Un monde peuplé d’esprits : le quotidien enchanté indonésien

En Indonésie, il n’est pas rare qu’un enfant ne soit pas autorisé à sortir le soir parce que "ada angin jahat" — il y a un vent mauvais. Dans certaines régions de Java, les maisons sont construites de manière à ne pas faire directement face au sud, direction du royaume mythique de Nyi Roro Kidul, la Reine du Sud. Sur l’île de Flores, des familles entières consultent encore les ancêtres à travers les rêves pour savoir quand semer le riz ou organiser un mariage.

Ici, les superstitions ne s’opposent pas à la modernité ; elles l’accompagnent. Un politicien peut inaugurer une route flambant neuve avec un maître spirituel à ses côtés, pendant qu’un jeune diplômé en informatique évitera de couper ses ongles la nuit, "par respect pour les anciens". Ce n’est ni contradiction ni arriération : c’est un autre ordre du monde, où la raison n’a pas pour mission de tout expliquer, et où l’invisible mérite considération.

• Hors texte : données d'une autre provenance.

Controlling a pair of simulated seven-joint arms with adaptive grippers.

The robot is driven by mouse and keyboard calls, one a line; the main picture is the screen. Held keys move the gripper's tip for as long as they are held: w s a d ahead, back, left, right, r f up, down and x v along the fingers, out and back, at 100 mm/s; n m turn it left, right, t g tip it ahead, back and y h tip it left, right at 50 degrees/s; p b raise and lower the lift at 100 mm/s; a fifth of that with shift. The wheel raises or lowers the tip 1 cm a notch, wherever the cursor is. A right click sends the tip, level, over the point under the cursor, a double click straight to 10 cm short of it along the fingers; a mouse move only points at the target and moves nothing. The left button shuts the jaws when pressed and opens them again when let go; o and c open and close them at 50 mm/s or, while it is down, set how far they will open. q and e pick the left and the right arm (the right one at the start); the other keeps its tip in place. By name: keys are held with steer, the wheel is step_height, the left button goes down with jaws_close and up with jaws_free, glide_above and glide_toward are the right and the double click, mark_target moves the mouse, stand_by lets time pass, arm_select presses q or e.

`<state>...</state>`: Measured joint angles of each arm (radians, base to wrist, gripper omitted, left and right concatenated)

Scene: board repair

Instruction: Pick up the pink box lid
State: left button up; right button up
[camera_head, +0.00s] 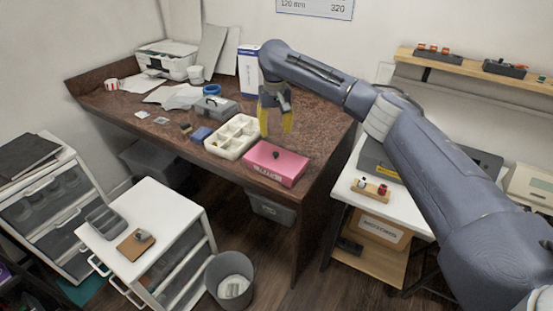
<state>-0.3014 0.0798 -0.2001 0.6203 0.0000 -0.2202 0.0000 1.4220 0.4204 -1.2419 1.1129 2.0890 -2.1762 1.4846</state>
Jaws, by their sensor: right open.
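The pink box lid (284,163) lies on the brown desk (330,118) near its front right edge. It has a small dark knob (276,155) on top and a pale label on its front side. What is under the lid is hidden. My right gripper (275,130) has yellow fingers that point down and is open. It hangs above and behind the lid, apart from it, with nothing between its fingers. My left gripper is not in view.
A cream compartment tray (233,137) stands just left of the lid. A grey case (216,107), a blue item (202,134) and a white printer (167,60) are further left. A tall white-and-blue box (247,69) stands behind my right gripper. The desk right of the lid is clear.

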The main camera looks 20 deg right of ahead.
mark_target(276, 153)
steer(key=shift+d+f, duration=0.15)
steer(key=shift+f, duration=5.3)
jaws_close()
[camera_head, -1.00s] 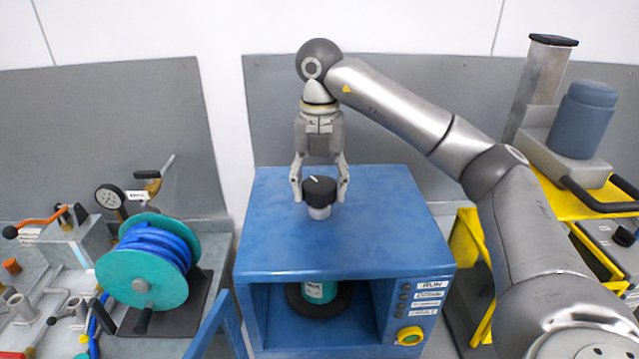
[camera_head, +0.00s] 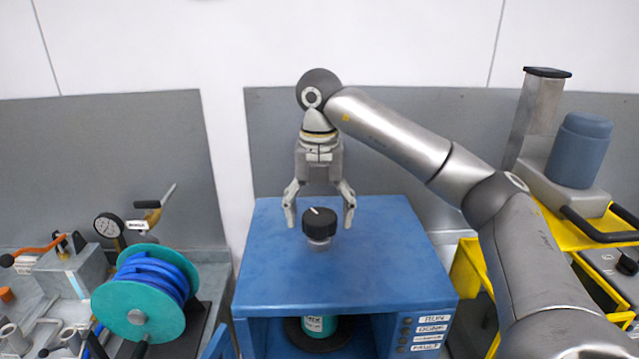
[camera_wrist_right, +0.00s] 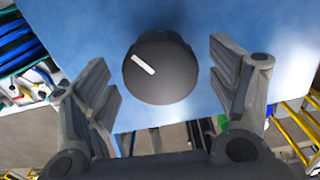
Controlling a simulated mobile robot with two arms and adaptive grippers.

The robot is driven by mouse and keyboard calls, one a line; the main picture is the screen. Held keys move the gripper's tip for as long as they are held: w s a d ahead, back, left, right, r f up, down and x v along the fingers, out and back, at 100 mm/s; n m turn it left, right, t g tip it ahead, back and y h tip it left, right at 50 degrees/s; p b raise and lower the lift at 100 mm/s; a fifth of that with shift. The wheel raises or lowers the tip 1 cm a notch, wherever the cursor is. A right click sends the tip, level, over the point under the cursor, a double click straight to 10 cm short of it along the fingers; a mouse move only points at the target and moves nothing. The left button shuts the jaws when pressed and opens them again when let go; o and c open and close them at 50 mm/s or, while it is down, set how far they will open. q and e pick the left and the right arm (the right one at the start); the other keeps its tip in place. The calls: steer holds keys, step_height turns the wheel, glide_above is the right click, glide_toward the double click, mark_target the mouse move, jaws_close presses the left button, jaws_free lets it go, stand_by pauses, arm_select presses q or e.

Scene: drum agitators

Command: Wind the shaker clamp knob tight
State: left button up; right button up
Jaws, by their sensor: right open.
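The black clamp knob (camera_head: 319,221) with a white pointer line stands on a pale stem on top of the blue shaker cabinet (camera_head: 370,255). My right gripper (camera_head: 319,222) points down over the knob, open, with one finger on each side and a visible gap to both. In the right wrist view the knob (camera_wrist_right: 160,67) sits between the spread fingers, its white line slanting to the upper left. Inside the cabinet a teal can (camera_head: 319,326) shows in part. My left gripper is not in view.
A teal reel with blue hose (camera_head: 150,290) and a gauge (camera_head: 108,225) stand on the left bench. A yellow frame (camera_head: 466,268) and a blue-grey motor-like unit (camera_head: 580,150) are at the right. Labelled buttons (camera_head: 406,335) are on the cabinet front.

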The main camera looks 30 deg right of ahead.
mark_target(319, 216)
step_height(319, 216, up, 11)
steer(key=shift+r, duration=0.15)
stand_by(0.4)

Voltaire dans les rizières ? La France rationaliste et ses fantômes

En France, on se plaît à dire que les Lumières ont libéré l’esprit humain de ses chaînes mystiques. Les noms de Descartes, Voltaire, Diderot forment un panthéon de l’intellect. Et pourtant, la superstition n’a jamais vraiment quitté les trottoirs hexagonaux. On évite de croiser les couteaux sur la table, on se méfie du chiffre treize, on salue discrètement les corbeaux croisés sur le chemin.

Voltaire, en moquant les bigots de son temps, écrivait : « Le superstitieux est un homme qui craint de ne pas avoir assez peur. » La France se pense sceptique, mais conserve un lien ambigu avec le surnaturel. Il suffit de voir la ferveur autour de certains lieux — Lourdes pour les croyants, ou les catacombes de Paris pour les amateurs d’ésotérisme — pour constater que le rationnel cohabite avec d’autres couches de sens.

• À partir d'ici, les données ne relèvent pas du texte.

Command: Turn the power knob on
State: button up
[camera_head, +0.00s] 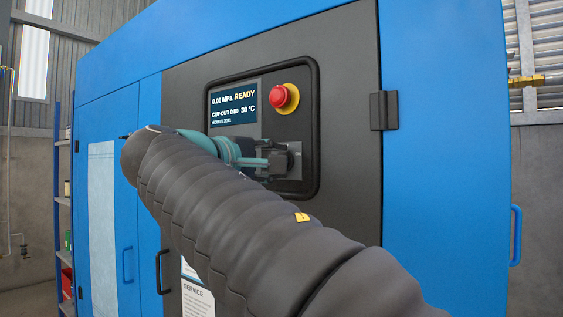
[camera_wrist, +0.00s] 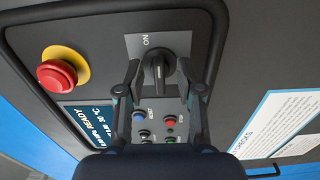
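The power knob (camera_wrist: 158,70) is black and sits on a grey plate (camera_wrist: 178,42) with an "ON" mark, at the top middle of the wrist view. Its grip bar runs roughly up and down in that view. My gripper (camera_wrist: 159,76) is open, with one finger on each side of the knob. A narrow gap seems to show on both sides; I cannot tell whether either finger touches. In the head view my gripper (camera_head: 276,160) is at the panel's lower right, over the plate (camera_head: 295,158), and hides most of the knob.
A red emergency button (camera_head: 280,96) on a yellow base is just above the knob. The display (camera_head: 233,102) beside it reads READY. Small blue, red and other buttons (camera_wrist: 155,125) lie between my fingers in the wrist view. A hinge (camera_head: 383,110) is at right.

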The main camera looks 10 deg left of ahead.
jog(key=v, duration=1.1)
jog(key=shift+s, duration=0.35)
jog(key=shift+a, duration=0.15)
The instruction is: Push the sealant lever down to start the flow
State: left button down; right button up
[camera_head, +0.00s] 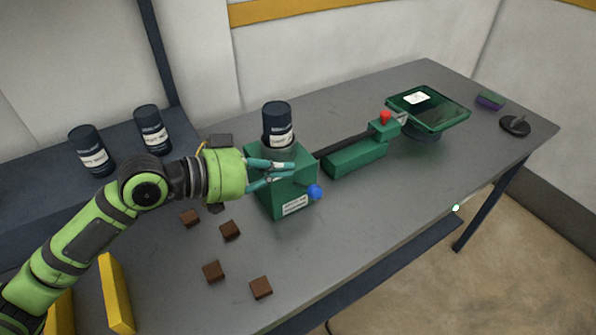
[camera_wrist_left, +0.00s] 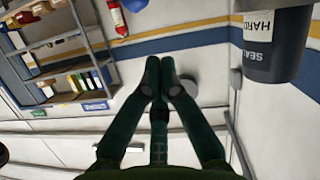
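A green dispenser box (camera_head: 273,201) stands on the grey table with a dark labelled canister (camera_head: 277,121) upright on top. A blue ball knob (camera_head: 315,192), seemingly the lever's end, sticks out at the box's right front; the lever's arm is mostly hidden. My left gripper (camera_head: 295,170) is in front of the box's upper part, left of and a little above the blue knob. In the left wrist view its fingertips (camera_wrist_left: 161,75) are together with nothing between them. A dark canister (camera_wrist_left: 272,45) with a partly readable label shows at upper right there. My right gripper is not in view.
A green block unit (camera_head: 355,160) with a red knob (camera_head: 385,117) and a green tray (camera_head: 440,112) lie to the right. Several brown blocks (camera_head: 230,230) lie near the front left. Two more canisters (camera_head: 152,130) stand behind my arm. The table's right front is clear.

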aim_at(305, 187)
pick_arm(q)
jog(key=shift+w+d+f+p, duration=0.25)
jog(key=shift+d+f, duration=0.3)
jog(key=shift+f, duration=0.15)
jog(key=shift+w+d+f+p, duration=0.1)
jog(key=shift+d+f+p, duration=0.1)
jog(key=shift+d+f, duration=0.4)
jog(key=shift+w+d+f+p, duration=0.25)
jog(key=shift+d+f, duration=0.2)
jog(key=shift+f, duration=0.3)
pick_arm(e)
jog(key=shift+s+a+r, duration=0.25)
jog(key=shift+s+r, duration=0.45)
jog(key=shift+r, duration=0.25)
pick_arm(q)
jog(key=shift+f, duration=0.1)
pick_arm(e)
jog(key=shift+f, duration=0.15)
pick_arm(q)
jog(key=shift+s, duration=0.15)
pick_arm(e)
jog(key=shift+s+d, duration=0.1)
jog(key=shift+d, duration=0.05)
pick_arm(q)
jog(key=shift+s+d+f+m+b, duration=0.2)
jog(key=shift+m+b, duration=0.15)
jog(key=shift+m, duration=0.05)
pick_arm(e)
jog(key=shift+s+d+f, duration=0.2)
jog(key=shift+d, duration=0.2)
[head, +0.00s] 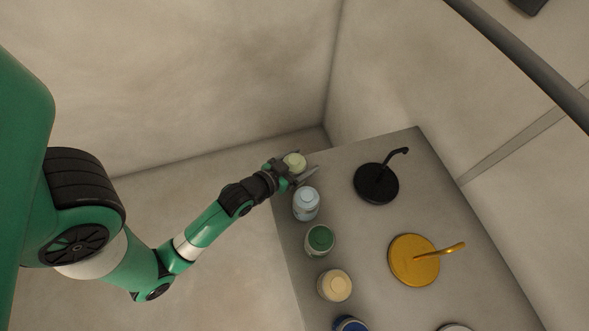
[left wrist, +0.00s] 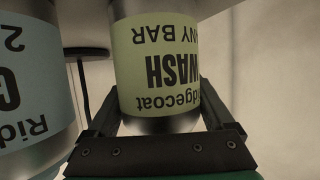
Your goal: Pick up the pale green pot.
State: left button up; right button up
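The pale green pot (head: 295,161) is at the far left corner of the grey table in the head view. In the left wrist view the pot (left wrist: 155,65) fills the middle, its label upside down. My left gripper (head: 298,169) is at the pot, with one finger on each side. In the left wrist view the fingers (left wrist: 158,105) line up closely with the pot's two edges. I cannot tell whether they press on it. The pot looks upright; whether its base touches the table is hidden. My right gripper is not in view.
A pale blue pot (head: 306,204) stands close beside the gripper. A green-lidded pot (head: 320,240), a cream-lidded pot (head: 335,286) and a blue pot (head: 350,324) follow along the left edge.

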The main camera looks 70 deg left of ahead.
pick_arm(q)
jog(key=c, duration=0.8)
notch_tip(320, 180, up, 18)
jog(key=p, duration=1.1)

Les superstitions ne sont pas des archaïsmes, mais des langages

La différence entre l’Indonésien et le Français ne réside pas tant dans la croyance que dans sa visibilité. En Indonésie, la superstition est assumée, dite, transmise. En France, elle est souvent masquée, ironisée, mais présente. L’astrologie dans les magazines féminins, les grigris dans les sacs à main, les porte-bonheur glissés dans les voitures… la magie opère encore, mais sous le manteau du sourire.

Une anecdote : un jour, à Jakarta, un chauffeur de taxi s'arrête net devant une ruelle. « Saya tidak bisa lewat situ malam-malam, bahaya… » — je ne peux pas passer par là la nuit, c’est dangereux. Aucun panneau, aucun danger visible. Mais il avait appris de son père qu’un accident étrange y était survenu il y a des années, et que des "penghuni" (habitants invisibles) y résidaient. Il ne s’agit pas ici de peur, mais de respect. Respect d’un ordre ancien, d’une mémoire non écrite, d’une histoire non dite.

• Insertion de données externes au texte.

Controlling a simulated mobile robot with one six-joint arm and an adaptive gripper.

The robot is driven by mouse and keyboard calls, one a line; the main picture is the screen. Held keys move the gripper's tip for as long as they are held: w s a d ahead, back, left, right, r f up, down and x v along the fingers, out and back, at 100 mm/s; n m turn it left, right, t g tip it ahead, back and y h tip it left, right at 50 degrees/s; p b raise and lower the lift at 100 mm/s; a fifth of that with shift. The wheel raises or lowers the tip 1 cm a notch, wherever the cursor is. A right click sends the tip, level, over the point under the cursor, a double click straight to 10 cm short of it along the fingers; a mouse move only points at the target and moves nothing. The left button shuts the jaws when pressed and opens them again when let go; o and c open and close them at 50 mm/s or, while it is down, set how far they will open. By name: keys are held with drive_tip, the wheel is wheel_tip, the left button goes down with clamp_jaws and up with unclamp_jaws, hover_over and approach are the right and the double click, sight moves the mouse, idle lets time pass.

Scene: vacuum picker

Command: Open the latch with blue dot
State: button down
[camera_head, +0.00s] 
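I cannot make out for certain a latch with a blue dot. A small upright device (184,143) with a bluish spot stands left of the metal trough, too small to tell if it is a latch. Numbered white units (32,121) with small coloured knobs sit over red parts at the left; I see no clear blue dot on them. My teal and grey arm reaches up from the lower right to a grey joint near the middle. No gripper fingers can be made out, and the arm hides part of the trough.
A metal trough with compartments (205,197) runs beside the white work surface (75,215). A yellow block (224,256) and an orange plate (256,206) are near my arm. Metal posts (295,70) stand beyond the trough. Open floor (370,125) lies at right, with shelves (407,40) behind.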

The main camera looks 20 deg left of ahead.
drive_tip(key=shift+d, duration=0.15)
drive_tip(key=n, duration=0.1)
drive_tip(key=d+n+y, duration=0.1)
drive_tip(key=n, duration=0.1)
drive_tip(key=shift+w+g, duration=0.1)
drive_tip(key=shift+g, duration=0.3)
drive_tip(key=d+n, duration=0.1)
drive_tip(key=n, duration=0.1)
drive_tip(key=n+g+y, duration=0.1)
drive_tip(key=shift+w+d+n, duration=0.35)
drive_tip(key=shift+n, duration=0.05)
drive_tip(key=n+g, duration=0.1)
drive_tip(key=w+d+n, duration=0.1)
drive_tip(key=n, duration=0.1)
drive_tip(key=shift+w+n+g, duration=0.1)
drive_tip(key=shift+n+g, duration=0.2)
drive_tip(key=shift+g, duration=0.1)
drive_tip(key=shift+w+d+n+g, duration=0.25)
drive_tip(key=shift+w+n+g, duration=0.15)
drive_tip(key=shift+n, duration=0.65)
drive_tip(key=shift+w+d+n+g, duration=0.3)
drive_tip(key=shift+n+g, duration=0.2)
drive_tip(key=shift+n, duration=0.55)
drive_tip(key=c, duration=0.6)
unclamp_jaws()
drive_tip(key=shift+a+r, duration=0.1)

Croire, mais sans le dire : deux styles culturels face à l’invisible

Le Français se méfie souvent des discours surnaturels, car ils évoquent pour lui le fanatisme, l’irrationnel, voire le ridicule. La laïcité, telle qu’elle est pratiquée, tend à reléguer le sacré à la sphère strictement privée. On ne parle pas de sa foi, encore moins de son horoscope, sauf entre amis ou dans l’intimité. En Indonésie, parler des esprits, des signes ou des rêves n’est pas tabou. C’est une conversation parmi d’autres, souvent ponctuée d’humour et de modestie.

Ainsi, l’Indonésien n’est pas "plus superstitieux" que le Français ; il est simplement plus à l’aise avec l’ambiguïté. Il accepte que plusieurs vérités coexistent. Là où l’Europe a souvent tenté d’arracher la foi pour imposer le savoir, l’Indonésie laisse cohabiter les deux, sans anxiété théorique.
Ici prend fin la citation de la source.